すみ それだったら私は、表紙の絵に見とれちゃった〜。読んでるあいだも時々、本を閉じて 絵に見とれちゃったんだけど、読み終わったあとにあとがきを見て納得。漫画「アダムズ・ファミリー」で有名な チャールズ・アダムズが<一族>もののためにわざわざ描いた絵なんだとか。
にえ そうそう、私はカバーの裏表紙の上部がバーコードとかの表示で隠れちゃってるから、 ぎゃ〜、ここが見たい〜と騒いじゃったけど、じつはカバーはずしてもちゃんと絵があって、隠れた部分が見られるのよね(笑)
すみ それはともかくとして、読みはじめたら、そうだ、そうだ、ブラッドベリってこんな感じだったと 妙に懐かしくなったよ。とにかくねえ、ゆっくりとしか読めないの。
にえ うんうん、いつもの自分のペースで読めないよね。どうしてもブラッドベリのペースに 引き込まれちゃうというか、休み休みでひと文字ずつ、一文ずつをじっくり読んでしまう。そうとしか読めないんだよね、なぜか。
すみ 文章の余韻がすごいんだよね。なんか余韻を味わってからじゃないと次に進んじゃいけないようなきにさせられる。 それにしても、ジワジワ来たよね〜。この長編ではいちおう、少年ティモシーが主人公だと思うんだけど。
にえ うん、ティモシーがぜんぜん出てこない章も多いけど、長編としての主軸からいくと、 やっぱりティモシーが主人公だよね。
すみ ティモシーは<一族>のなかのたった一人の人間。シェイクスピアを足載せがわりに、 ポオの『アッシャー家』を枕がわりにして、肌着には「歴史家」とメモがつけられ、ピクニックバスケットに入れられて、 屋敷の正面の鉄門の脇に置いていかれた赤ん坊を、<霧と沼の貴婦人>と<闇の父>の夫婦が育てた人間の子供。

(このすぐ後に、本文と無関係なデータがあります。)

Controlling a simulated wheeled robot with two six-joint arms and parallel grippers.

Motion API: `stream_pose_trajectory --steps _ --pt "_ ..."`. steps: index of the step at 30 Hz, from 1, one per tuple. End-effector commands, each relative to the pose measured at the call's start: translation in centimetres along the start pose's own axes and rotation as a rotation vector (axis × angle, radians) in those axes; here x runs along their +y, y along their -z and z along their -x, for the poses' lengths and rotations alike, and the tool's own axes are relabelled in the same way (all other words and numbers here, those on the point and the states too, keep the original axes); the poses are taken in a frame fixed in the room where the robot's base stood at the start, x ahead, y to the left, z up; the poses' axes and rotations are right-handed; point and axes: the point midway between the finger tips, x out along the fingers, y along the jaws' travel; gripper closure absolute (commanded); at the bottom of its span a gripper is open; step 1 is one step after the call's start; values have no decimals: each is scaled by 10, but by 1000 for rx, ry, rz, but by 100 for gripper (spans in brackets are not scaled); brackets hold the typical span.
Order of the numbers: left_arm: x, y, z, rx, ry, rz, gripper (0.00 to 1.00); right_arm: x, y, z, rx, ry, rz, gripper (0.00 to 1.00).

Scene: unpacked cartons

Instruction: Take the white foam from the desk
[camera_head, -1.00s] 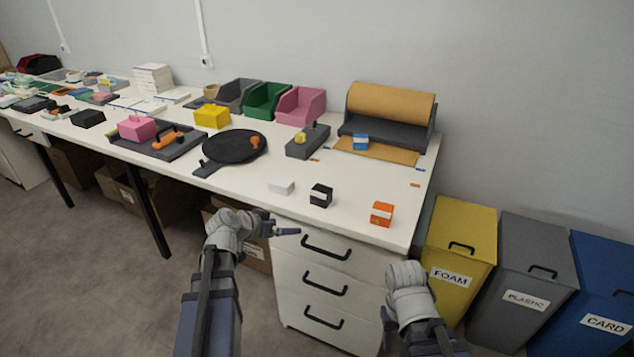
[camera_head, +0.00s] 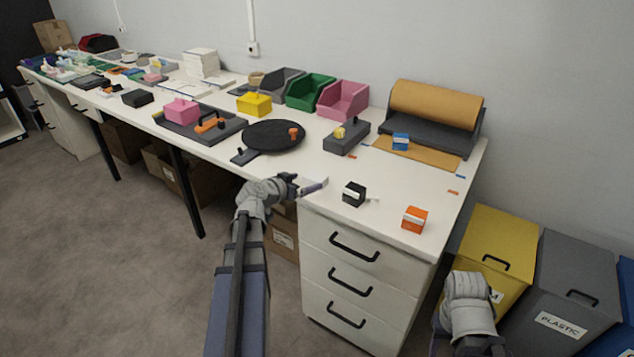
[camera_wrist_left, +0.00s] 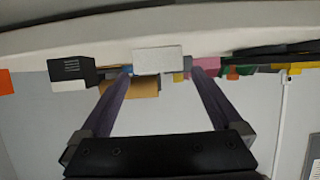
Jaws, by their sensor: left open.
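The white foam (camera_wrist_left: 158,60) is a small white block on the desk (camera_head: 392,195) near its front edge. In the wrist view it sits between and just beyond the tips of my left gripper (camera_wrist_left: 161,74). The jaws are open and empty, one finger to each side. In the head view my left gripper (camera_head: 308,185) is at the desk's front edge and hides most of the foam. My right gripper (camera_head: 464,345) is low at the bottom right, away from the desk; its jaws are not clear.
A black box (camera_head: 354,194) and an orange box (camera_head: 414,220) stand to the right of the foam. A round black plate (camera_head: 274,137) lies behind to the left. Drawers (camera_head: 345,275) are below. Yellow (camera_head: 495,235) and grey bins (camera_head: 578,275) stand at right.

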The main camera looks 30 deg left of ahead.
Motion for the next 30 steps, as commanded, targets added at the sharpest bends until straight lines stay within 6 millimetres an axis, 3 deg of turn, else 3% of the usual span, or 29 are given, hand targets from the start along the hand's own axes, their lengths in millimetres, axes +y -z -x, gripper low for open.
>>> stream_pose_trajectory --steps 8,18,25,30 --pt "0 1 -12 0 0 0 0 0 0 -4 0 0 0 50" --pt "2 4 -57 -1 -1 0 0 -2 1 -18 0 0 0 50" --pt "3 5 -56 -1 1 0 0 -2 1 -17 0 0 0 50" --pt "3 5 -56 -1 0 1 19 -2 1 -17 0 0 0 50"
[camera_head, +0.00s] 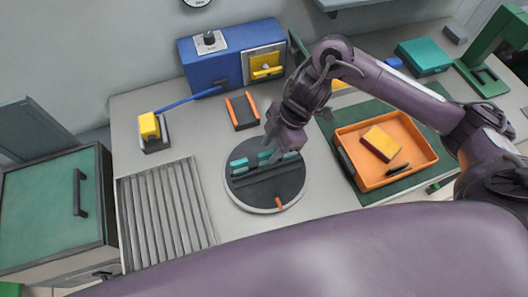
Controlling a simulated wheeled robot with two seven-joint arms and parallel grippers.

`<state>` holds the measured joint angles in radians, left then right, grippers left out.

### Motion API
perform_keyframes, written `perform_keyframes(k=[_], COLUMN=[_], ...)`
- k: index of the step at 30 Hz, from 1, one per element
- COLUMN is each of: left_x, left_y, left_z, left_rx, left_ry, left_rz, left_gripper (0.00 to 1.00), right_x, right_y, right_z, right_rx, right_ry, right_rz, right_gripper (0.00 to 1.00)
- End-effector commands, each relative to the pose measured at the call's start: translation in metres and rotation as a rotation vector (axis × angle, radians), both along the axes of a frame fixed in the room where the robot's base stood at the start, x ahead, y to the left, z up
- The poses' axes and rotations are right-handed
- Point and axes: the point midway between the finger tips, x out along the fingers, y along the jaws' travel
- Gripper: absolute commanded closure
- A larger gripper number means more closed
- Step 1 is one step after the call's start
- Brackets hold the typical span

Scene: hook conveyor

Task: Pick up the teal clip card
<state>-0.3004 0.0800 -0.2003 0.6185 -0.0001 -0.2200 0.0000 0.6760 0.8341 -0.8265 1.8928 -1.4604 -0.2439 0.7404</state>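Small teal pieces stand in a row on a dark round plate (262,198) at the middle of the table; the leftmost teal clip card (239,165) is in clear view. The other teal pieces, to its right, are partly covered by my right gripper (280,155). My right gripper points down over the back right part of the plate, at the right-hand teal pieces. Its fingertips are small and dark, so I cannot tell whether they are open, shut or touching a card. My left gripper is not in view.
An orange tray (428,157) holding a yellow and red block (381,143) and a black pen-like item lies to the right on a green mat. A ribbed grey panel (165,213) lies left. A blue machine (233,66) stands behind. An orange-edged dark holder (243,111) sits behind the plate.

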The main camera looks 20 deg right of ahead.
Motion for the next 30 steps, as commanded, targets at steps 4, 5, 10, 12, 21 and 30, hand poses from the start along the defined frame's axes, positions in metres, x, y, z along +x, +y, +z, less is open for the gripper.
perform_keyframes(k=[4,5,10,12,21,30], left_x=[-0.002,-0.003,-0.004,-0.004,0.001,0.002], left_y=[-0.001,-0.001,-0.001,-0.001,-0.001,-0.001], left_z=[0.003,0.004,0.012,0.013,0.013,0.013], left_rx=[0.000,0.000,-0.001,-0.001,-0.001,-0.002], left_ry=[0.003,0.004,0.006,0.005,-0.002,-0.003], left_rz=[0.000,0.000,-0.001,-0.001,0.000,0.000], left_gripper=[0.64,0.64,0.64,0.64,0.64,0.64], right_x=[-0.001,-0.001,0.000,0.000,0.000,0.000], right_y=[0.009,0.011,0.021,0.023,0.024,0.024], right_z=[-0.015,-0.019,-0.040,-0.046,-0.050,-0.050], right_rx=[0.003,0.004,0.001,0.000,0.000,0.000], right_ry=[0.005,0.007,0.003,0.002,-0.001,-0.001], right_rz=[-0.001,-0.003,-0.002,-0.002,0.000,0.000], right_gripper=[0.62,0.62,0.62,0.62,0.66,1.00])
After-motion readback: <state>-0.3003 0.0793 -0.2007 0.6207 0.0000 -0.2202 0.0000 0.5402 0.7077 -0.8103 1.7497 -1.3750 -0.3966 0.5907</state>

にえ 鏡に映らなかったり、空を飛べたり、昼は寝て夜に起きていたり、千年以上も生きられたりする <一族>たちとはあまりにも違う自分に、最初のうちはちょっといじけてたりもするんだよね。
すみ でも、愛情深く育てられてるのよね。ティモシーのお友だちは、古代エジプトから三千年におよぶ旅を終えた ばかりの女王猫のアヌバと、屋敷にたった一匹だけいる蜘蛛のアラクと、ねずみのマウス。
にえ 屋根裏で<ひいが千回つくおばあちゃん>からずっとずっと昔の話を聞いたり、 心を遠くに飛ばすことができるセシーから、知らない世界の話を聞いたり、魔物って何だろう、人間って何だろうなんて考えたりしながら暮らしてるのよね。
すみ 大好きなのは、ときおり訪ねてくるアイナーおじさん! 羽がはえてて空を飛べるんだけど、 一度、ティモシーをつかまえて空高く舞い上がってくれたの。あのシーンはホントに美しかった。
にえ それだったら、セシーのお話も良かったよ。アンっていう美しい少女の中に入り、 トムという青年に恋をするの。
すみ 屋敷に訪ねてくる<不気味な乗客>の話もよかったよね。オリエント急行のなかで看護婦の老嬢と出会い、 一緒に旅をすることになるの。
にえ 逆の時を生きる美女アンジェリーナ・マーガレットの話も好きだったな。 アンジェリーナ・マーガレットの宿命は悲しくもあるけど、毅然と受けとめていて。
すみ どの話にしても、書いてあること以上に想像が膨らんでいくよね。ラストも小説としてきちんとしめなくても、 永遠の広がりを残したまま、放置してくれてたほうがよかったんだけどな。
にえ 透明感があって瑞々しくて、何度も読み返したくなる本だった。冬空の下で読みたい本だね。
すみ ブラッドベリはほとんど読んでないって人にこそ勧めたい本かな。お試しあれ。